*Data shown*.
>>>

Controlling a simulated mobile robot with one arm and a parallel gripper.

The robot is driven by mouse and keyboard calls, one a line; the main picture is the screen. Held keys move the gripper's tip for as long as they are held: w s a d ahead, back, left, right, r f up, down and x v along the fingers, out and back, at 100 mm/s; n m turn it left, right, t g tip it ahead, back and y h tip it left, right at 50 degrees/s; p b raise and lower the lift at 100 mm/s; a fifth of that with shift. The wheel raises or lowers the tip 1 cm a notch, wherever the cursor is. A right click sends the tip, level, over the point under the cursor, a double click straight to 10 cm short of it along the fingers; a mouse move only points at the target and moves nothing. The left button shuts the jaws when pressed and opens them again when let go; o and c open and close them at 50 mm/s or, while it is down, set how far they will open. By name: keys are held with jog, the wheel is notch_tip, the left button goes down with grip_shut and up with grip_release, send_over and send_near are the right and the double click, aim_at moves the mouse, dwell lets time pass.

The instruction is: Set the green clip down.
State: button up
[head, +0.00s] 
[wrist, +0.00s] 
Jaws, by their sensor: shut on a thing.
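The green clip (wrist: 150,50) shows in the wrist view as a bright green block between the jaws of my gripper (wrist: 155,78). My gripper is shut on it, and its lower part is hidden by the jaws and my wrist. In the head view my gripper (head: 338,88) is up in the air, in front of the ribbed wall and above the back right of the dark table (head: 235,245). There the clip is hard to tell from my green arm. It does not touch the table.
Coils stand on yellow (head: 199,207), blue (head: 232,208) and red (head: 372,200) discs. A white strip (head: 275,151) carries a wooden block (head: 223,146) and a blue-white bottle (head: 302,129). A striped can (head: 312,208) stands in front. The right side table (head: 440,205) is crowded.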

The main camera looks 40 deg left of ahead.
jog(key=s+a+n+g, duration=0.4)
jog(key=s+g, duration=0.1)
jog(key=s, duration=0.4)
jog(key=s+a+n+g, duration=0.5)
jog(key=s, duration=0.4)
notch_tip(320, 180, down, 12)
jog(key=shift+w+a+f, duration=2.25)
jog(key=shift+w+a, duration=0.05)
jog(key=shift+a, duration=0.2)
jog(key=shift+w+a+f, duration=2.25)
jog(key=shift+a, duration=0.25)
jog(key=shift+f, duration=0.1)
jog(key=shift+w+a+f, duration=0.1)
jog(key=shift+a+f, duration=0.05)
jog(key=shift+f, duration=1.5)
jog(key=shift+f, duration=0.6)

<<<

*Instructions for the task*. Repeat the listing exactly, from its first line to its last.

*Result below*.
Controlling a simulated mobile robot with one arm and a parallel gripper.

The robot is driven by mouse and keyboard calls, one a line; the main picture is the screen. Held keys move the gripper's tip for as long as they are held: w s a d ahead, back, left, right, r f up, down and x v along the fingers, out and back, at 100 mm/s; n m turn it left, right, t g tip it ahead, back and y h tip it left, right at 50 degrees/s; p b raise and lower the lift at 100 mm/s; a fifth of that with shift. The wheel raises or lowers the tip 1 cm a notch, wherever the cursor is. A right click sends the tip, level, over the point under the cursor, a double click straight to 10 cm short of it along the fingers; a mouse move only points at the target and moves nothing. The left button shuts the jaws when pressed and opens them again when let go; o and c open and close them at 50 mm/s or, while it is down, set how far they will open. By name: keys are held with jog, the wheel is notch_tip, the left button goes down with grip_shut and up with grip_release, send_over and send_near are the right and the double click, aim_at moves the mouse, dwell lets time pass.

The instruction is: Set the green clip down.
State: button up
[head, +0.00s] 
[wrist, +0.00s] 
Jaws, by their sensor: shut on a thing.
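The green clip (wrist: 150,50) shows in the wrist view as a bright green block between the jaws of my gripper (wrist: 155,78). My gripper is shut on it, and its lower part is hidden by the jaws and my wrist. In the head view my gripper (head: 338,88) is up in the air, in front of the ribbed wall and above the back right of the dark table (head: 235,245). There the clip is hard to tell from my green arm. It does not touch the table.
Coils stand on yellow (head: 199,207), blue (head: 232,208) and red (head: 372,200) discs. A white strip (head: 275,151) carries a wooden block (head: 223,146) and a blue-white bottle (head: 302,129). A striped can (head: 312,208) stands in front. The right side table (head: 440,205) is crowded.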

The main camera looks 40 deg left of ahead.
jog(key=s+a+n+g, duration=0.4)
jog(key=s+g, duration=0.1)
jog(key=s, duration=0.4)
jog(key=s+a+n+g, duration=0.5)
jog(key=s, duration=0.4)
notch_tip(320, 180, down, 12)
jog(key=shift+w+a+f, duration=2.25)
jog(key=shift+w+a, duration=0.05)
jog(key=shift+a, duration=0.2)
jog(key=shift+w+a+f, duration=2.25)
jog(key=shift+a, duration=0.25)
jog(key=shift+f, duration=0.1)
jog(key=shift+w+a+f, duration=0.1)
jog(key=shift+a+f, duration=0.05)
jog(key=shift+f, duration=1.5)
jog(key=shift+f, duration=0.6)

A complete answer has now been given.